* [Required work]: Beneath this instruction is a block of data; output from it exactly the lines that run from the one containing "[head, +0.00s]" through the one containing "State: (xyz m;", inclusive.
§
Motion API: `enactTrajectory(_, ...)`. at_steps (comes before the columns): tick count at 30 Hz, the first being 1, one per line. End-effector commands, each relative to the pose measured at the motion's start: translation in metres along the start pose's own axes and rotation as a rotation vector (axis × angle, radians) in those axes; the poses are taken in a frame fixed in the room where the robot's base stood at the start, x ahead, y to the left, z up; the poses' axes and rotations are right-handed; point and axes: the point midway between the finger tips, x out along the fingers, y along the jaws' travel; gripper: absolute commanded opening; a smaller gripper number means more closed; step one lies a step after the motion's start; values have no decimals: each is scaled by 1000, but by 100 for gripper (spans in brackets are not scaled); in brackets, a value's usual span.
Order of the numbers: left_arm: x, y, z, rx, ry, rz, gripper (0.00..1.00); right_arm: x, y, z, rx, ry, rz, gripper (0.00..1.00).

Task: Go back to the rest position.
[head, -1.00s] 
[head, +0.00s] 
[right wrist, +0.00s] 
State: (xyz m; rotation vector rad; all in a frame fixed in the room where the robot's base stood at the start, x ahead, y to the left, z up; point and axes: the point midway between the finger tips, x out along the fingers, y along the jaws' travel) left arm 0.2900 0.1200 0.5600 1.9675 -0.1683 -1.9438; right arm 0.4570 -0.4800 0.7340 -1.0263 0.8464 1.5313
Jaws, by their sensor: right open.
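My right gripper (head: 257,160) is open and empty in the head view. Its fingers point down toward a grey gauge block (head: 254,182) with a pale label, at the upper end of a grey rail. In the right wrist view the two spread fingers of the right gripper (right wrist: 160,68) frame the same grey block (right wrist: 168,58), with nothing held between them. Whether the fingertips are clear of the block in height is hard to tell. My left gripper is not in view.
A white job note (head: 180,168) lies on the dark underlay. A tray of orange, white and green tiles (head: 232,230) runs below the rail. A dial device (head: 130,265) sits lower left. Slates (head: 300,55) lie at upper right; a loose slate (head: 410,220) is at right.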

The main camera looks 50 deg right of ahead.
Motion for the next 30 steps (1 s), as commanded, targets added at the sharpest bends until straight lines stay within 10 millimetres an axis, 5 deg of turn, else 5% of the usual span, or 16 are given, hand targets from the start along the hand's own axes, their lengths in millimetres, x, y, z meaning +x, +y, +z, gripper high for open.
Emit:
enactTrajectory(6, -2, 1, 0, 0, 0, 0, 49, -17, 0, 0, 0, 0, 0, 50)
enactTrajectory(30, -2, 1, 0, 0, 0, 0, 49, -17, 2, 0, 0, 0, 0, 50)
§
* [Final result]:
[head, +0.00s] 
[right wrist, +0.00s] 
State: (xyz m; rotation vector rad; all in a frame fixed in the room where the robot's base stood at the start, x ahead, y to the left, z up; point and axes: the point midway between the finger tips, x out along the fingers, y along the jaws' travel) left arm 0.2900 0.1200 0.5600 1.9675 -0.1683 -1.9438; right arm 0.4570 -0.4800 0.7340 -1.0263 0.8464 1.5313

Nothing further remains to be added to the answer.